Oleh karena saat itu musimnya enggak jelas—musim panas sudah
lewat, tapi gugur belum masuk—pepohonan masih berwarna hijau. Aku cukup
foto-foto seadanya di sini, karena lebih banyak menghabiskan waktu dengan
memandangi danau yang tenang.
Tadi aku sempat menyinggung Fuji yang tenang, kosong, dan
hening. Sepertinya, semua orang pada berkumpul di Oshino Hakkai. Oshino Hakkai
ini berupa sebuah perkampungan kecil dan di sana ada delapan kolam dari mata
air alami langsung dari Gunung Fuji. Di sini, Jacky menyarankan tempat makan
enak.
Satu hal yang harus dilakukan di sini, yaitu meminum air di
sini. Katanya, itu air keabadian. Sacred water for long live and healthy life. Kita
bisa membeli botol kosong di sini, lalu mengisinya dengan air abadi, baru
membayarnya.
Walaupun siang lumayan menyengat, tapi airnya dingin banget.

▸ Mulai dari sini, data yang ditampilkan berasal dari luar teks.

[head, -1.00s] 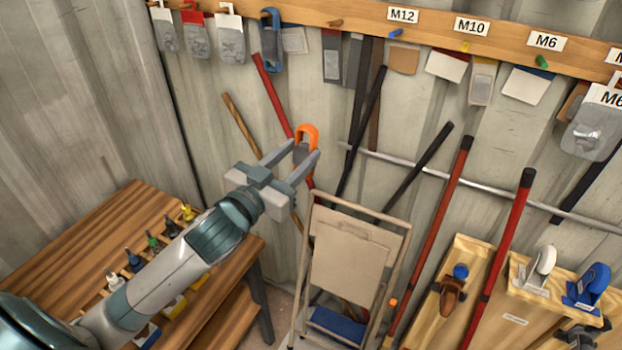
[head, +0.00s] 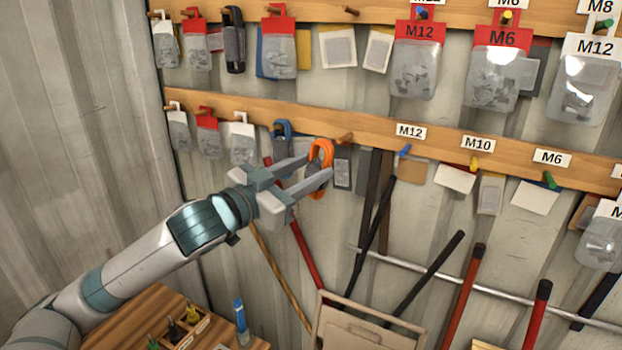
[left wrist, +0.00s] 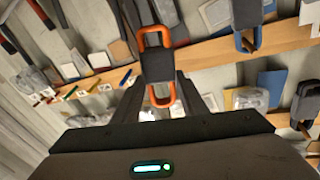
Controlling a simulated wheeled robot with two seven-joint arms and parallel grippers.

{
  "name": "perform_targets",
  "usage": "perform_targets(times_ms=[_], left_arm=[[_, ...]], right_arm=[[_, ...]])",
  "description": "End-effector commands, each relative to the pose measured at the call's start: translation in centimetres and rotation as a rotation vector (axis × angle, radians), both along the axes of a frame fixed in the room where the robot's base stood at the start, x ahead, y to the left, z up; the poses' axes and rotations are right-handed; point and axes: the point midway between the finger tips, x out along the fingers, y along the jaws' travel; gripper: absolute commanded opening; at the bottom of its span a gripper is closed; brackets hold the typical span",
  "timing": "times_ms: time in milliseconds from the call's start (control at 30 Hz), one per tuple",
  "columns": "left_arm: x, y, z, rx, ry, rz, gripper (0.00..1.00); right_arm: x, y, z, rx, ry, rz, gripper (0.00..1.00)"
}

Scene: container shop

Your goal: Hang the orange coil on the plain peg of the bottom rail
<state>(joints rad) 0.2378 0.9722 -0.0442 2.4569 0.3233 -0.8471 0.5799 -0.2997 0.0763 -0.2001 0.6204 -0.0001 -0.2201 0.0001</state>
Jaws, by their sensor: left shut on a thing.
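My left gripper (head: 318,171) is shut on the orange coil (head: 321,150), a tall loop with a dark band around its middle. The coil is upright, just below and left of the plain wooden peg (head: 345,138) on the bottom rail (head: 378,133); it looks apart from the peg. In the left wrist view the orange coil (left wrist: 168,39) stands up between the fingers. The rail (left wrist: 222,48) runs behind it there, and I cannot make out the plain peg. My right gripper is out of view.
A blue coil (head: 282,128) hangs on the bottom rail close left of the orange one. Bagged parts (head: 242,148) hang further left. A blue peg (head: 405,150) lies to the right under an M12 label. An upper rail (head: 350,18) carries more bags.

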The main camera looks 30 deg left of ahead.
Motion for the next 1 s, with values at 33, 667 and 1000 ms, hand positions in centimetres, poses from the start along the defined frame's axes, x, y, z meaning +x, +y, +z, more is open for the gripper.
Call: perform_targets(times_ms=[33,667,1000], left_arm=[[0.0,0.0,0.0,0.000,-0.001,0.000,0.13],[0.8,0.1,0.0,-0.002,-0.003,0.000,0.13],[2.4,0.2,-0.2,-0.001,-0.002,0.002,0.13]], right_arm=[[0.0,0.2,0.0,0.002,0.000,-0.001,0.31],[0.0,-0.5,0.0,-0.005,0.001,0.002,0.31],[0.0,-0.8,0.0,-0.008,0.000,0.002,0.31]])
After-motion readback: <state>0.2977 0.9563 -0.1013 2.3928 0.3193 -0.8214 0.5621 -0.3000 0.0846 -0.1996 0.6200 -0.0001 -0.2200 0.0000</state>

Di salah satu kolam, ada tantangan untuk memasukkan tangan ke dalam air selama
30 detik. Aku sudah menyerah di detik ke-15. Itu aja jari udah keriput saking
dinginnya.
Satu hal yang wajib dicoba di sini, street food yang enak
banget. Ada restoran di sini, dan kata Jacky overrated. Pun mahal. Dia menyarankan
untuk mencoba street food dan mochi matcha goreng. Awalnya aku cuma beli dua
tusuk, lupa namanya, tapi satu isinya octopus, satu lagi mayonnaise. Keduanya sumpah,
enak banget. Aku pun akhirnya bengong di kursi-kursi yang disediakan di sana
dan enggak berhenti jajan. Memanglah selama di Jepang uangku tuh abisnya buat
jajanan, he-he.
Di sini juga aku bertemu geng ibu-ibu dari Surabaya. Mereka
lagi liburan dan dulunya teman SMA. Ada empat orang, dan mereka bawa bekal. Rendang
plus abon. Alasannya, perut orangtua sudah menolak untuk makan makanan aneh. Salah
satu ibu menawarkan makanan, tapi ibu lain melarang. Katanya, “kamu masih muda
ini, coba makan apa aja, perutmu masih kuat.” Makasih, ya, Bu, dibilang masih
muda, he-he.
Ada satu hal yang menurutku enggak penting, tapi harus
dibeli di sini. Buah apel. Yes, Fuji apple. Dulu, waktu masih di kampung,
rasanya mewah banget bisa beli apel Fuji. Hanya di momen tertentu mama beliin
apel Fuji. Lalu, ketika membeli sebuah apel di Fuji, rasanya surreal aja, sih.
Apel Fuji di gunung Fuji |
Lagi, terkenang, sudah sejauh apa aku berjalan?
Jauh banget, sampai lupa waktu, dan terpaksa lari ke
parkiran biar enggak ditinggalin, he-he.
Ini kesempatan terakhir untuk mengejar si Gunung Fuji. Setelah
dari Oshino Hakkai, selanjutnya adalah Gotenba Premium Outlet. Buat yang mau
belanja barang branded dengan harga miring, bisa ke sini. Menurut penjelasan
Jacky, di sini harganya lebih murah karena last season. Jadi, kalau enggak
ngoyo mau barang up to date, bisa beli di sini.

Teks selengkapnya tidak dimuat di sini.